Does content marketing work?

Does content marketing work?

Chances are your CMO heard about it at some conference, or got pitched it by some consultant, and they may green-light it just because they don’t really have the time to consider other options … they’ve got to worry about things like KPIs, ROI, power branding, ad buys, and personas!

Unfortunate but true fact of life as a marketer: most decision-makers in marketing could care less about digital marketing, in large part because it isn’t making them as much money as old-school approaches do.

So, again: does content marketing work?

Many will tell you it does, and many of ’em may be right — although beware the metrics they use to justify that. (“Impressions” isn’t ROI.) We do know content marketing has a major supply and demand problem — if everyone’s generating content but a human being’s ability to consume X-amount of content in a day isn’t rising, then, ummm… — and we do know it’s a little bit unclear whether consumers respond to content marketing.

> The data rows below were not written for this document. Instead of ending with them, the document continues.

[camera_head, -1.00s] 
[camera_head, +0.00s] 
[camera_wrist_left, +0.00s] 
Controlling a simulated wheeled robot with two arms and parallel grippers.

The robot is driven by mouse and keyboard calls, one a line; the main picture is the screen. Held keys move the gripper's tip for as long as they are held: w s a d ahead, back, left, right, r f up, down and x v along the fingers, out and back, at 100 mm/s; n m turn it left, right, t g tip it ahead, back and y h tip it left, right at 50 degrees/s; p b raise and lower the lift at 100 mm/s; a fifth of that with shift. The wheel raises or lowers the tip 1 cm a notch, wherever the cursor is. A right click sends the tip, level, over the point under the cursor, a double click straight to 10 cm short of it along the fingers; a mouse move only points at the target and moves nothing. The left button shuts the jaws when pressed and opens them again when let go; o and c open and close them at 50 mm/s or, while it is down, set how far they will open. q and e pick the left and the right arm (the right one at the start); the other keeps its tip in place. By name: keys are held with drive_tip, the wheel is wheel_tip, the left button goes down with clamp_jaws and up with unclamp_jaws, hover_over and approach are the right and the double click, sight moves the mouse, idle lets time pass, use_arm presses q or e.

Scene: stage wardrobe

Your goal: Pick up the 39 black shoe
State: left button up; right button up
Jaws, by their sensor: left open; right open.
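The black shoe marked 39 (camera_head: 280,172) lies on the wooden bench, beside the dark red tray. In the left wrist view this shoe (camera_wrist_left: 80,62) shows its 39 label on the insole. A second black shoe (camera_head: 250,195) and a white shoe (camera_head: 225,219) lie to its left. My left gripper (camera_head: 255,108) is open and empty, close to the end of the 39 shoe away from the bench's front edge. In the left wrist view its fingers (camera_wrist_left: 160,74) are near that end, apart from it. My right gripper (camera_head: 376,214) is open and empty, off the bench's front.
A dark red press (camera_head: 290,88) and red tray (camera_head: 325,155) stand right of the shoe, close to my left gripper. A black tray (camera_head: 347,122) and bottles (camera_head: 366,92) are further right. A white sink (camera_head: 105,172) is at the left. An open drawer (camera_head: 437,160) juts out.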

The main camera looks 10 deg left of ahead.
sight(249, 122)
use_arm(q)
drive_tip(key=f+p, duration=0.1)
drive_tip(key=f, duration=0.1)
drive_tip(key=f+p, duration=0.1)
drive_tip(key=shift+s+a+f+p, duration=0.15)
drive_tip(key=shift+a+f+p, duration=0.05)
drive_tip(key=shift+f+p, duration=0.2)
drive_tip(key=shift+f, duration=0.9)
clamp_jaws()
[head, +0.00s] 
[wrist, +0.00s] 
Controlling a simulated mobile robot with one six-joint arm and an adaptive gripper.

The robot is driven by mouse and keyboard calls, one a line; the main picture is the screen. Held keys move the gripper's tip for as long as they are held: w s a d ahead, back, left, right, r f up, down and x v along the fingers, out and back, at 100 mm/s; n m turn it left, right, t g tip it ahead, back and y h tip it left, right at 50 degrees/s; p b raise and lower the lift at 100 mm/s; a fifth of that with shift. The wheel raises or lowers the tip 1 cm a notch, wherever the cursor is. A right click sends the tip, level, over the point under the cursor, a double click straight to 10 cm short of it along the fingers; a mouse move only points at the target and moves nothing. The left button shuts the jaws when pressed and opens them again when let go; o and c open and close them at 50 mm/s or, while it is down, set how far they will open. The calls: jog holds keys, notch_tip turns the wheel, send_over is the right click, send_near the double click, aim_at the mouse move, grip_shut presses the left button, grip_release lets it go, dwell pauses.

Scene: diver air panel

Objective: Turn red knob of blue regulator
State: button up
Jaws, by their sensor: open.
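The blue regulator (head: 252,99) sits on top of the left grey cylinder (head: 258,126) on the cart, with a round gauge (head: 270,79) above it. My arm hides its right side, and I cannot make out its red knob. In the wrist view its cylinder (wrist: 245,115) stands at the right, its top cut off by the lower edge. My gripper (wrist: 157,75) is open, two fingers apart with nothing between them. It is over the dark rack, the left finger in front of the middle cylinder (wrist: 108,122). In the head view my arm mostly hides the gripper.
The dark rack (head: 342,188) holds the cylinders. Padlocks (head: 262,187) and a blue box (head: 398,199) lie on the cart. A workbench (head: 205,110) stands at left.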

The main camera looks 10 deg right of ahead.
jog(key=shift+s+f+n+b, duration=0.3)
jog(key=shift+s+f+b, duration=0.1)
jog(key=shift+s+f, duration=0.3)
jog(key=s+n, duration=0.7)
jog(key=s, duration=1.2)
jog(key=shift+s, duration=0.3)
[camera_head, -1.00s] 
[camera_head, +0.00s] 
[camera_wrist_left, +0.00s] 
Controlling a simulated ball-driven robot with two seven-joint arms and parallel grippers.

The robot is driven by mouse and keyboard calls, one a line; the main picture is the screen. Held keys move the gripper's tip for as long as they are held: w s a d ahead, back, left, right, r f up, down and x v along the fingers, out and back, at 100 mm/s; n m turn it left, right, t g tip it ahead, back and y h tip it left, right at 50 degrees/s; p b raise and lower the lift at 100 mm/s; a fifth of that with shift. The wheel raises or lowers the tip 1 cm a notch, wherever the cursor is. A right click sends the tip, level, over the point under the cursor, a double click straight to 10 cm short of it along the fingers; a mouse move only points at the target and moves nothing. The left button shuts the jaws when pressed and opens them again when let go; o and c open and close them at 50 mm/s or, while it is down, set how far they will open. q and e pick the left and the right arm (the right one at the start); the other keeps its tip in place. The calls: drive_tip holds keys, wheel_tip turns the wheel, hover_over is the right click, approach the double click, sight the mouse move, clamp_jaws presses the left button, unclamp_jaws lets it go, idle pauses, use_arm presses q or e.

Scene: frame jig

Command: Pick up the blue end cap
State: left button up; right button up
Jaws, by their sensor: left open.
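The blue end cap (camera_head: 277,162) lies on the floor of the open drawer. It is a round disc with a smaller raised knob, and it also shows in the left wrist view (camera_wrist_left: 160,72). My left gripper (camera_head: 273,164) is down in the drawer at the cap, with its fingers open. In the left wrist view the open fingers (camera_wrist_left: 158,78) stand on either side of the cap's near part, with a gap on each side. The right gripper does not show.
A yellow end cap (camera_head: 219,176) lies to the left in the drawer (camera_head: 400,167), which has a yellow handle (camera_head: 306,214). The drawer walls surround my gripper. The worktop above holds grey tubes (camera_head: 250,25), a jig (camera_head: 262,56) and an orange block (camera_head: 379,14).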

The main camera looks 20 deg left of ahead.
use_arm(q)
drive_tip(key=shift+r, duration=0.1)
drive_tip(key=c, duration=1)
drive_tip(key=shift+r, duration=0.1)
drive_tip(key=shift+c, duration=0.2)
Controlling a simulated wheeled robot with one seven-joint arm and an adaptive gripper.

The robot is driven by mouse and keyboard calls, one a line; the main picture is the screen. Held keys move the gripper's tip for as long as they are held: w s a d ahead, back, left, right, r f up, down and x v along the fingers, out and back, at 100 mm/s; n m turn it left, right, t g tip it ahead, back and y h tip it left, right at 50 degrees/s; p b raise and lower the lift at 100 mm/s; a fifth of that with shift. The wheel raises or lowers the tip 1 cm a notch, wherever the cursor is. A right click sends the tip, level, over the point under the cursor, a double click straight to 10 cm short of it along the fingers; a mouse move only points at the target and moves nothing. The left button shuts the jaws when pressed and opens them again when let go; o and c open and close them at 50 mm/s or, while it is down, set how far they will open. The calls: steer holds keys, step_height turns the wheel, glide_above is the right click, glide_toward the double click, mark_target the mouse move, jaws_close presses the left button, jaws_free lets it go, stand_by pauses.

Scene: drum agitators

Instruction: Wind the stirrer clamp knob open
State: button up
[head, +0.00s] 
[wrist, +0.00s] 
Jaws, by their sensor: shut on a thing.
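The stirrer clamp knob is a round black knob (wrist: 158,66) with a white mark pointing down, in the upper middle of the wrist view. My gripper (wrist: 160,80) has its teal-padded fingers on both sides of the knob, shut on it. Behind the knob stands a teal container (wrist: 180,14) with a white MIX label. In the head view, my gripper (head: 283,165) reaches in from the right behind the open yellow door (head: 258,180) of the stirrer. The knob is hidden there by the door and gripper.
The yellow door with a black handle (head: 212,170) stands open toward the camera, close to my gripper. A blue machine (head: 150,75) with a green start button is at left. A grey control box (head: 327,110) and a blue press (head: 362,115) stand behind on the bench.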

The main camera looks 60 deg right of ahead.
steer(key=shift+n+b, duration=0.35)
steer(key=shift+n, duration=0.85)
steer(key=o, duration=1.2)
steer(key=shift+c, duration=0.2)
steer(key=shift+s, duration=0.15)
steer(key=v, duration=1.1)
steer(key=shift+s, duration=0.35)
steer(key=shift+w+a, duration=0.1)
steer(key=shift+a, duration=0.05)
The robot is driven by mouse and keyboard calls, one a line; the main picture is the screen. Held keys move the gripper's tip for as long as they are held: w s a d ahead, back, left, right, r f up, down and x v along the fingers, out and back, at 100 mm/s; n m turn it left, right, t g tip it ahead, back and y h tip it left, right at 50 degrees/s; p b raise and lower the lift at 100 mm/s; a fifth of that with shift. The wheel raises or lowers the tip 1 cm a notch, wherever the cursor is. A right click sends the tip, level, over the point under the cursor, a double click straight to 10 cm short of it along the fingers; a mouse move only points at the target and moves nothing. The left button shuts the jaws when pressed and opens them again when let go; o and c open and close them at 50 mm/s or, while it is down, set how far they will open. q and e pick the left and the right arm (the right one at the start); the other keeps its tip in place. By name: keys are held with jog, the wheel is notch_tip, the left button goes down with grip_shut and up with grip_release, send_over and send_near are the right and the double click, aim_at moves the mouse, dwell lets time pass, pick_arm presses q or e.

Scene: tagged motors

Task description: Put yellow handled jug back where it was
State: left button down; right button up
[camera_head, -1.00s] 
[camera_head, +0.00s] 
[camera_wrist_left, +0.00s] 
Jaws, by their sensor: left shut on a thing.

So, one more time: does content marketing work?

It does a lot of the time, but we’re nearing a tipping point for one major reason: everyone’s out there saying the same shit.

Does content marketing work? The redundancy problem

This is all going to vary by industry and/or vertical, but let’s bullet point a few words and tell me if you’ve seen them in ‘thought leadership’ pieces and/or blogs of late:

  • Purpose
  • Customer-obsessed
  • CX
  • UX
  • Storytelling
  • Millennial Mindset
  • Value-Add
  • When in the day you should make important decisions
  • Productivity hacks
  • X-number of ways that social media will make you Y-number of dollars

I could go on, but I’ll stop there.

When everyone says the same thing in most every article — which is starting to happen — then ‘content’ or ‘stories’ essentially become ‘digital noise.’ At a certain point, digital noise = the same as advertisements, and then we’re back to the essential problem we started with.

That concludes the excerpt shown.